▶ **Data excerpt**:
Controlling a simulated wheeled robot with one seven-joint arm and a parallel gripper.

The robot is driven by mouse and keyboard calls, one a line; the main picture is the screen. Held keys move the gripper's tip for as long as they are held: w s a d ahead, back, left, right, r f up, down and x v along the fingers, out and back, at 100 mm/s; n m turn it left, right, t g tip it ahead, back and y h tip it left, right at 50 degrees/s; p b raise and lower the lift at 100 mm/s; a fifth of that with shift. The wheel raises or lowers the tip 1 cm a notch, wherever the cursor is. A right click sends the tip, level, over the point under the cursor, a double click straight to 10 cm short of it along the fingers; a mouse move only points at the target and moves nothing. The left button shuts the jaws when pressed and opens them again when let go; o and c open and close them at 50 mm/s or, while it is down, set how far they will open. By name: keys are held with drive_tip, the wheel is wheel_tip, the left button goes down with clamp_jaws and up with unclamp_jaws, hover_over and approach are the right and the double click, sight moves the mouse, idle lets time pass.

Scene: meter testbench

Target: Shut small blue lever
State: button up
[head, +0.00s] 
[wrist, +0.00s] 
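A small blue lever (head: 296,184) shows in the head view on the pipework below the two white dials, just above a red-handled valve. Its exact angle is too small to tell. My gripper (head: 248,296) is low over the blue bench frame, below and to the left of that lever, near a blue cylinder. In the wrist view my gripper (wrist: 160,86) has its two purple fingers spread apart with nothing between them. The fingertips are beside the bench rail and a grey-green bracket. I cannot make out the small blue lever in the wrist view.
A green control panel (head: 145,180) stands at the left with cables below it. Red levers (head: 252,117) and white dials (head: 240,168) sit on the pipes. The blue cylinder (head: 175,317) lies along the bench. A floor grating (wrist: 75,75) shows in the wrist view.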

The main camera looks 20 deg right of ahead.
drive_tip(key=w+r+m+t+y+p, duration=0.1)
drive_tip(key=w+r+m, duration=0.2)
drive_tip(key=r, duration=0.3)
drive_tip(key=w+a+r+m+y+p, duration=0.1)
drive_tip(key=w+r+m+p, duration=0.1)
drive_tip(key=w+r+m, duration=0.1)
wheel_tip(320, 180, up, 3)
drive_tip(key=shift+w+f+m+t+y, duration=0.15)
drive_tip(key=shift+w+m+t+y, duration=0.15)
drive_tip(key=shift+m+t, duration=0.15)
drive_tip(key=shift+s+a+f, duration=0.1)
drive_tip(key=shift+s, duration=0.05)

▶ **What needs to be done**: Print exactly the lines above from the one with "The robot is" to the one with "[head, +0.00s]", including both.

▶ **Problem solution**:
The robot is driven by mouse and keyboard calls, one a line; the main picture is the screen. Held keys move the gripper's tip for as long as they are held: w s a d ahead, back, left, right, r f up, down and x v along the fingers, out and back, at 100 mm/s; n m turn it left, right, t g tip it ahead, back and y h tip it left, right at 50 degrees/s; p b raise and lower the lift at 100 mm/s; a fifth of that with shift. The wheel raises or lowers the tip 1 cm a notch, wherever the cursor is. A right click sends the tip, level, over the point under the cursor, a double click straight to 10 cm short of it along the fingers; a mouse move only points at the target and moves nothing. The left button shuts the jaws when pressed and opens them again when let go; o and c open and close them at 50 mm/s or, while it is down, set how far they will open. By name: keys are held with drive_tip, the wheel is wheel_tip, the left button goes down with clamp_jaws and up with unclamp_jaws, hover_over and approach are the right and the double click, sight moves the mouse, idle lets time pass.

Scene: meter testbench

Target: Shut small blue lever
State: button up
[head, +0.00s] 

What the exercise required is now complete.